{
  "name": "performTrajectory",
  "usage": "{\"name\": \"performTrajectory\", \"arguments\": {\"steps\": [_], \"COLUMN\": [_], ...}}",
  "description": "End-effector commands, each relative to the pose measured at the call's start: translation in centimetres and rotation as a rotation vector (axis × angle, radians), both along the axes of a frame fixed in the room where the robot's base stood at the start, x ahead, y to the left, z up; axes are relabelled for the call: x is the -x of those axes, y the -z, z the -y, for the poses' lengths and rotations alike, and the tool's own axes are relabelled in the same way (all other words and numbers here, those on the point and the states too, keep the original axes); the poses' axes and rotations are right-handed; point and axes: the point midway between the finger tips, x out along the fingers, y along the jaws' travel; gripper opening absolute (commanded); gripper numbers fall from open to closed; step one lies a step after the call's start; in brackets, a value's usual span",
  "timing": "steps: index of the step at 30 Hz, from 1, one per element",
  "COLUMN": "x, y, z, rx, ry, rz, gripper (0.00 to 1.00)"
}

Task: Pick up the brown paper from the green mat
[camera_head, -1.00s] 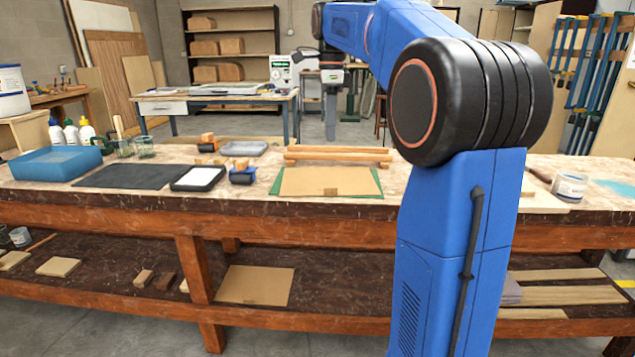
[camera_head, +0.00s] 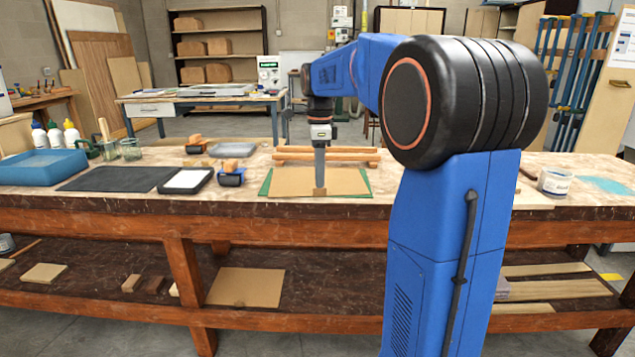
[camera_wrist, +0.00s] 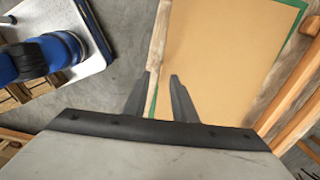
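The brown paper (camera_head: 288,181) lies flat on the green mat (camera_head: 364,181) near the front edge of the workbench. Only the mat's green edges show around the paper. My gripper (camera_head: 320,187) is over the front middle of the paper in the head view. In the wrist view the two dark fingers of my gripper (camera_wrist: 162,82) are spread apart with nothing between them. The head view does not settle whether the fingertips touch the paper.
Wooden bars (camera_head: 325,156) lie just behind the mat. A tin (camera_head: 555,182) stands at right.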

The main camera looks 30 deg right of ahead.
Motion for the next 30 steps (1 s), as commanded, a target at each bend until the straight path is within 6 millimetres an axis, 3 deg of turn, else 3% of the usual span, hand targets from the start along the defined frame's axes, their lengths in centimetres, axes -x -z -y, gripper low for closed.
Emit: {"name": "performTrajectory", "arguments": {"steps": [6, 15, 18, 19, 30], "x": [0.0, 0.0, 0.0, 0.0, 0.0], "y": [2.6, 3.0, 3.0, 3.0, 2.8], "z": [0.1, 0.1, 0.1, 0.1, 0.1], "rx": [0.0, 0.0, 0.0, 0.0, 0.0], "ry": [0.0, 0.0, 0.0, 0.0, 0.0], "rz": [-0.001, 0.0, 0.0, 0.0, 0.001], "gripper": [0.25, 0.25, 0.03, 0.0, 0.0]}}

=====

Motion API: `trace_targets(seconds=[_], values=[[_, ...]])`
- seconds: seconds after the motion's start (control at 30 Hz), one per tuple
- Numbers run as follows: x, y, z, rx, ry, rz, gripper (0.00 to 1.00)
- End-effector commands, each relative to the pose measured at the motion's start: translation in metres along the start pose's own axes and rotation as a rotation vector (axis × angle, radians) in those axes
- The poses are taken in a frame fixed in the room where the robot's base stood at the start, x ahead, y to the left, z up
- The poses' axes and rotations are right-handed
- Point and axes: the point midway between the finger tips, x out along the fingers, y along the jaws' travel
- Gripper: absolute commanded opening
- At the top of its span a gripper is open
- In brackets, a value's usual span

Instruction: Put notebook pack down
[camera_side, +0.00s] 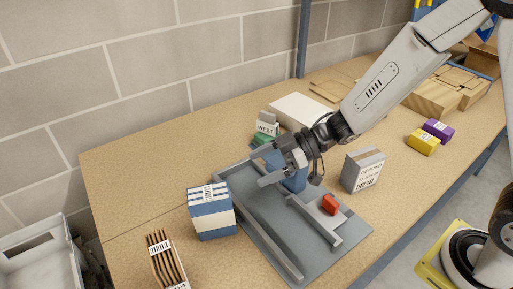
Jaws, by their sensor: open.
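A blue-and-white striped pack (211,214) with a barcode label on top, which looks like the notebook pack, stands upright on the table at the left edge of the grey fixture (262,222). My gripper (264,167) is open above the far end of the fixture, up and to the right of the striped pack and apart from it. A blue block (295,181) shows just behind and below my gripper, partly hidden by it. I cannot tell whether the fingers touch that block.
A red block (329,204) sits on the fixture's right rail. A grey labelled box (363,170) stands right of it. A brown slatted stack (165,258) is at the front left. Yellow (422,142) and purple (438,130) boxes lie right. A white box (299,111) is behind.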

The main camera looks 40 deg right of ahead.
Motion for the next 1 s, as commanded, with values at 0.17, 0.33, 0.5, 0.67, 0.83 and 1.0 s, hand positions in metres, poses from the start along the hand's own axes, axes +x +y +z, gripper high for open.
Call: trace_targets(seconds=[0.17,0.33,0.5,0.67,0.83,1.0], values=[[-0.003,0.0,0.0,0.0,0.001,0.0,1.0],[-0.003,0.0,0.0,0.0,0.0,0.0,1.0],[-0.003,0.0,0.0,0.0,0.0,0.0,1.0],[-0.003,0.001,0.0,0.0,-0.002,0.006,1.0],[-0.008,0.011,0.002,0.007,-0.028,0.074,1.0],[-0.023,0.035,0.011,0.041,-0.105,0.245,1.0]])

=====

■ Requirement ■
Locate the word "COLUMN" in the records and collect each line it appears in.

■ The output ■
  "usage": "{\"name\": \"performTrajectory\", \"arguments\": {\"steps\": [_], \"COLUMN\": [_], ...}}",
  "COLUMN": "x, y, z, rx, ry, rz, gripper (0.00 to 1.00)"

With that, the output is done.